Beitrag von grypaetos »

Neu bin ich hier auf diesem Forum. Nicht neu in den „Lefka Ori“. Und als Einstand eine kleine Reisebeschreibung unserer diesjährigen Wanderung in den „Lefka Ori“. Wir haben schon viele Wanderungen in diesem großartigen Gebirge unternommen und genießen es immer wieder von neuem. Im Herbst 2014 unternahmen wir dann die klassische Überquerung der „Weißen Berge“, von Omalos über Kalergi, Pirou, Katziveli, Rousselles nach Anapoli, weiter durch die Karagena Schlucht nach Loutro und dann die Küste entlang nach Paleochora. Der Klassiker eben. Am schwierigsten erwies sich dabei das Stück von Aghia Roumelli nach Sougia. Es war im Oktober noch sehr heiß, und trotz Mitnahme von 5 l Wasser pro Person, war dies zu wenig. Der Imker am Strand von Sedoni, wo wir auch übernachteten, half uns dann freundlich mit köstlichem Wasser aus der Misere(hier kann man gerne danach fragen). Die Zisterne am Kap Tripiti hätte uns dann zwar auch „gerettet“, aber das Wasser schmeckt brackig, ist aber nicht unbekömmlich. Es war eine fantastische 10 Tage Wanderung, mit allem, was das Herz begehrt, nicht schwierig, aber Vorsicht bei ausgesetzten Stellen ist immer geboten.

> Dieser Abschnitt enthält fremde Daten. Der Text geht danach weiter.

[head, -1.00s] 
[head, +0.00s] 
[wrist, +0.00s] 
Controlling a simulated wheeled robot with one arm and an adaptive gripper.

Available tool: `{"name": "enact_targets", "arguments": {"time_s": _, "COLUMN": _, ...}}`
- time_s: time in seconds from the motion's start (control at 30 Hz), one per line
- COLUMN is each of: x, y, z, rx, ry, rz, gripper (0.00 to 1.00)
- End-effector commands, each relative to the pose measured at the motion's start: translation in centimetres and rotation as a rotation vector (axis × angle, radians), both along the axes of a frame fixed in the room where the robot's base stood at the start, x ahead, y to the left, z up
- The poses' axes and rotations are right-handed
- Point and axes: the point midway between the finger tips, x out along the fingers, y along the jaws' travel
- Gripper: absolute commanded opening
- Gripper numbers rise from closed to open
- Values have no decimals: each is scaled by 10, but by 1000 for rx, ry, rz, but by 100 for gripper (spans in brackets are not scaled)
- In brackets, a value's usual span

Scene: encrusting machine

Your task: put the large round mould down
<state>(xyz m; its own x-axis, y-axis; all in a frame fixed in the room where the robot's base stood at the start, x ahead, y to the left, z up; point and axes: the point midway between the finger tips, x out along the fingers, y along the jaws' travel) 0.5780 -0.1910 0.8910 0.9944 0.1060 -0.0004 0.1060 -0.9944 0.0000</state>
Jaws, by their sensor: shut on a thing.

Im Frühjahr dieses Jahres machten wir, mein Freund R. und ich, beide männlich und 62 Jahre alt , uns dann erneut auf.
Unser Plan war, dem E4 von Norden, von Kapoi, oder auch Kambi, aus aufzusteigen über die Volikas Hütte nach Livada, weiter dem E4 folgend nach Chora Sfakion, und dann die Küstenstrecke nach Paleochora. 11-12 Tage waren eingeplant. Ein, zumindest für die Jahreszeit, zu ehrgeiziger Plan, wie sich schnell herausstellen sollte.
Am 4. April 2016 landeten wir in Chania, und schon der grandiose Anblick der noch zum Teil schneebedeckten „Lefka Ori“ flößte uns Respekt ein, aber auch die Vorfreude war riesig. Wir fuhren gleich weiter mit dem Taxi nach Kampoi(20Euro) und machten uns auf den Weg. Bei herrlichem Wetter gind es über blühende Wiesen rasch bergan und wir erreichten am Nachmittag eine kleine Schlucht, in der wir unser Lager aufschlugen. Es gibt hier nicht viele geeignete Plätze zum Übernachten, auch die jetzt grünen Flächen sind nur bewachsenes Geröll, aber auf ca 2/3 der Schlucht befindet sich direkt am Pfad ein großer Wacholder, darunter ein weiches Nadelbett. Wir haben es ein wenig auseinandergezogen und so hatten wir gerade Platz für unser Zelt.
Am zeitigen Vormittag des nächsten Tages erreichten wir die Volikas Hütte. Wie erwartet war sie verschlossen, aber in frisch gestrichenem und renoviertem Zustand. Wir machten hier ausgiebig Rast und versorgten uns an der nahen und hervorragend gepflegten kleinen Quelle nocheinmal mit Wasser, und folgten dem bis zum Abzweig „Mile“, das muß hier, allerdings nicht zu dieser Jahreszeit, ein beliebtes Wanderziel sein, denn der Weg ist bis hierhin hervorragend markiert. Danach ist bald Schluß mit der Markierung, und ein Pfad ist auch nicht mehr zu erkennen. Wir bahnten uns unseren Weg von einem E4 Pfahl zum nächsten, jetzt schon in Höhe der ersten Schneefelder. Den letzten passierten wir am frühen Nachmittag und ab jetzt verlor sich der Pfad vollends im Geröll. Wir wurden extrem langsam und hätten nach Karte weiterwandern müssen Bis Livada, bzw. Katsiveli war es in diesem Tempo niemals in zwei bis drei Tagen zu schaffen. Wasser war nicht das Problem, Schnee gab es genug, und mit Essen waren wir gewohnt zu sparen, aber die Vorstellung, die nächsten Nächte irgendwo in einer Felsnische zu verbringen behagte uns gar nicht. Da wir begeisterte Bergwanderer sind, aber keine Hasardeure, die sich selbst und andere in Gefahr bringen wollen, beschlossen wir abzubrechen, welches eine weise Entscheidung war, denn es gab, wie wir später erfuhren, noch kein Wasser in Katsiveli und der Weg von Livada weiter nach Chora Sfakion sei sehr schwierig, und erreichten nach einem Schnellabstieg rechtzeitig vor der Dunkelheit unseren gestrigen Lagerplatz in der kleinen Schlucht.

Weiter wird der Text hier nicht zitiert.